DIEU ACCOMPAGNE SON PROPHÈTE DÉCOURAGÉ

Et nous voici au début de notre lecture de ce dimanche : « Le prophète Élie, fuyant l’hostilité de la reine Jézabel, marcha toute une journée dans le désert. » Il est seul ; au passage, il a laissé son serviteur à Béer-Shéva et s’est enfoncé dans la solitude du désert. Le voilà bien fatigué, pire même découragé et doutant de lui-même : « Je ne vaux pas mieux que mes pères » dit-il. Pourquoi ? Parce que, tout à coup, il prend conscience de son indignité : il a annoncé un Dieu terrible, en éliminant tous les opposants ; ne s’est-il pas trompé de combat ? Pire, il a exigé des preuves de la présence de son Dieu : ne ressemble-t-il pas à ses pères qui, tout au long de l’Exode, murmuraient contre Dieu et l’obligeaient à se manifester ?

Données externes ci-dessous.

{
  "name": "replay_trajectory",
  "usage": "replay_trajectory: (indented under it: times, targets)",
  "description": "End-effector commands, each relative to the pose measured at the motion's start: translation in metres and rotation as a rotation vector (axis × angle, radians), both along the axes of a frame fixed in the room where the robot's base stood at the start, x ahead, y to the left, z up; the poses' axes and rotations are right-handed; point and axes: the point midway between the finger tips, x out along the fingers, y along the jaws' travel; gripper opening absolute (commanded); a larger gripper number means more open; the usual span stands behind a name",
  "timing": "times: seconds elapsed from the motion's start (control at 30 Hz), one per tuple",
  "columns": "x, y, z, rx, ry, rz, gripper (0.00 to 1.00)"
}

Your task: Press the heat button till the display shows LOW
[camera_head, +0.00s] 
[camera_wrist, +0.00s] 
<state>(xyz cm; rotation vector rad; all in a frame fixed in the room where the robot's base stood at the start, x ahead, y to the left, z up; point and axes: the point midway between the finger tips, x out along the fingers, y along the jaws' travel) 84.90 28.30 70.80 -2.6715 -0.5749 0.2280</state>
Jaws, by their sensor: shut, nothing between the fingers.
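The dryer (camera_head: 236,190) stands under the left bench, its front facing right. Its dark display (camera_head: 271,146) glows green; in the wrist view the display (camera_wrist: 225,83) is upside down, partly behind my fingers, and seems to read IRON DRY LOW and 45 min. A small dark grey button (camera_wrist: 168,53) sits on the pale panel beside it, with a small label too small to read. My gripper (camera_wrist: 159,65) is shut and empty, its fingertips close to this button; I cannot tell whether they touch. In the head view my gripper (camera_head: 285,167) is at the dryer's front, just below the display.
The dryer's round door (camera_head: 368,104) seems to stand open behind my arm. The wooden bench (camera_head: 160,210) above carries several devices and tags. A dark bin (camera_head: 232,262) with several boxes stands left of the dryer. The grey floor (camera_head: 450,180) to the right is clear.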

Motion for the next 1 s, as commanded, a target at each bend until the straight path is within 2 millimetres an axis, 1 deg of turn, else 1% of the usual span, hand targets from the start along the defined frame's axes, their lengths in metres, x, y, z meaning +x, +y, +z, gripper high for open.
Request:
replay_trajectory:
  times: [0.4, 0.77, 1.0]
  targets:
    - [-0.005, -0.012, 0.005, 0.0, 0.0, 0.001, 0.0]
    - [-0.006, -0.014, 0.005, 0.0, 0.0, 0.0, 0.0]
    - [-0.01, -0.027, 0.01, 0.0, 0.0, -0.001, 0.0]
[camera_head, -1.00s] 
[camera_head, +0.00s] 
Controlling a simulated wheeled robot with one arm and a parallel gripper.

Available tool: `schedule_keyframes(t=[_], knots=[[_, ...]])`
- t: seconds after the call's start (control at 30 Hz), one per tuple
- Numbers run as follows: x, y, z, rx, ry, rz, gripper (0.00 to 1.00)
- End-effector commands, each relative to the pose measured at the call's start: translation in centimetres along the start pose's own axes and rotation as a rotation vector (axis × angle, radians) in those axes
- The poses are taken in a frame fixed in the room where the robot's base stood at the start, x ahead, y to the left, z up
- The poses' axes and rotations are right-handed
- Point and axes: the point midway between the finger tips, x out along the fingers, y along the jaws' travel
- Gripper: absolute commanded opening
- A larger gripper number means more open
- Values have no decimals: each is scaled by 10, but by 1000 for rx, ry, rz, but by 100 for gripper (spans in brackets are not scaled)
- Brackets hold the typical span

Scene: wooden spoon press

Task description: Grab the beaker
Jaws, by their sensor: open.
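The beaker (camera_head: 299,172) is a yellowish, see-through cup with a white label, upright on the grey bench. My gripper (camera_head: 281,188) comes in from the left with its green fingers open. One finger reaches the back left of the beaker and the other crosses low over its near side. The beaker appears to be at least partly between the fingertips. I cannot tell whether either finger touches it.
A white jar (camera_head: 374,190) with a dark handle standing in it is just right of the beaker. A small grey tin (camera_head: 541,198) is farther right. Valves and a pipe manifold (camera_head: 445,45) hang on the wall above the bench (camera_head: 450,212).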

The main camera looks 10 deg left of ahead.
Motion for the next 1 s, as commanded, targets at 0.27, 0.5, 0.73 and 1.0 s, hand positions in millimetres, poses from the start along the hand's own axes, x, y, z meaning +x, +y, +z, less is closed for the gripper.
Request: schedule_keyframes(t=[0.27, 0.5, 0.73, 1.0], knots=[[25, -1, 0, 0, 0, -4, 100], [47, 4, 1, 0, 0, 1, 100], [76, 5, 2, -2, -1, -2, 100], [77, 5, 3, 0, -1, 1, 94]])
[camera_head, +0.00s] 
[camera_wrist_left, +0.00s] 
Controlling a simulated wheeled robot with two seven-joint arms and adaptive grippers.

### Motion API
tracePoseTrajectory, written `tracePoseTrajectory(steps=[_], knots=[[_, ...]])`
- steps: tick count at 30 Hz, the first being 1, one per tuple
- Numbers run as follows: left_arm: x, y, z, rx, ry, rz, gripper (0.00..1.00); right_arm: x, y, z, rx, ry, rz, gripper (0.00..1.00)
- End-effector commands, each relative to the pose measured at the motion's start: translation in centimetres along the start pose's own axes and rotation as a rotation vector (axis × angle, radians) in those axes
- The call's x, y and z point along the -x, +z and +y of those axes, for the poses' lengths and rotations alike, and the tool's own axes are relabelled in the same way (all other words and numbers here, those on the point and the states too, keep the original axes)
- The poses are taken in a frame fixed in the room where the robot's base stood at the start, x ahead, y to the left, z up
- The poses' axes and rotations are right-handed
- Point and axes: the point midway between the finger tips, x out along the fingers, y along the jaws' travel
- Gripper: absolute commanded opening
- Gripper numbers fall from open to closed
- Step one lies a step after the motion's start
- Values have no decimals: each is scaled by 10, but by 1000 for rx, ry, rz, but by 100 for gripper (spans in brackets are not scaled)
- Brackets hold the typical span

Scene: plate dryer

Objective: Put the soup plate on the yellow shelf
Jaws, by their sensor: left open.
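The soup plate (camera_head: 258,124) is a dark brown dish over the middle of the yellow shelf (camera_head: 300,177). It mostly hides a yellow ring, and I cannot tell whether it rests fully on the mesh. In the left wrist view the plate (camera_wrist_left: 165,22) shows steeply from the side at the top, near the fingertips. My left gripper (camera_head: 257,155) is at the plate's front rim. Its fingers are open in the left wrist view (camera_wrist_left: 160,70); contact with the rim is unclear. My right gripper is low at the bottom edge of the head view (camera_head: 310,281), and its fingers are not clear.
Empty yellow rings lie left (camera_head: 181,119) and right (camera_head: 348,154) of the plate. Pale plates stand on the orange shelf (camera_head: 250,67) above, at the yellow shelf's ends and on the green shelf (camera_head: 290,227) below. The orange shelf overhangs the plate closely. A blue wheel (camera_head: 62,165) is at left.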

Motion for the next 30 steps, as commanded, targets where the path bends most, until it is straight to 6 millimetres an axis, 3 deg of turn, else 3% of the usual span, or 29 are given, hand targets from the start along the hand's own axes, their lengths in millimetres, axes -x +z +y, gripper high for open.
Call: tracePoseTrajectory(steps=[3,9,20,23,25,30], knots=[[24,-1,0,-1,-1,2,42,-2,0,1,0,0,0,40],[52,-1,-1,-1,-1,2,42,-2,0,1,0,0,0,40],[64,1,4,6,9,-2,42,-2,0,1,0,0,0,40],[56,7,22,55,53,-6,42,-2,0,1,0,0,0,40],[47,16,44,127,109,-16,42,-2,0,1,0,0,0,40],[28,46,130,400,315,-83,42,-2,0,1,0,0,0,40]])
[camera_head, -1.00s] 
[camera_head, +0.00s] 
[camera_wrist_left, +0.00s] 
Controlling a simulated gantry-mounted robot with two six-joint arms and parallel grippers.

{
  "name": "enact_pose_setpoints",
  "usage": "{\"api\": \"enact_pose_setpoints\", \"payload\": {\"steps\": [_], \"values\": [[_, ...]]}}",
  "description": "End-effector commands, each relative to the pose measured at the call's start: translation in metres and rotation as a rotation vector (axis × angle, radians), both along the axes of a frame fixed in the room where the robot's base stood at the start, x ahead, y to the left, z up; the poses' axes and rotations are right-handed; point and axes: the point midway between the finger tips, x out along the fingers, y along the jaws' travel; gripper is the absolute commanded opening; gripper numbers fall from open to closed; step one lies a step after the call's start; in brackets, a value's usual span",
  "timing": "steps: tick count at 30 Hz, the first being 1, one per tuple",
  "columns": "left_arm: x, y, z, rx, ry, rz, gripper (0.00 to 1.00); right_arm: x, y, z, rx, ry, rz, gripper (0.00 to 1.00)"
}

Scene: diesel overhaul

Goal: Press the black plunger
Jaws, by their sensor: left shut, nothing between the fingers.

Or, voilà qu’au sein même de sa fuite et de sa détresse, il va découvrir un Dieu de compassion ; l’ange du Seigneur lui apporte la nourriture nécessaire pour survivre dans sa longue marche en lui disant : « Lève-toi et mange, car il est long le chemin qui te reste. » Il y puisera la force de marcher quarante jours et quarante nuits jusqu’à la montagne du Sinaï (on l’appelle aussi l’Horeb1).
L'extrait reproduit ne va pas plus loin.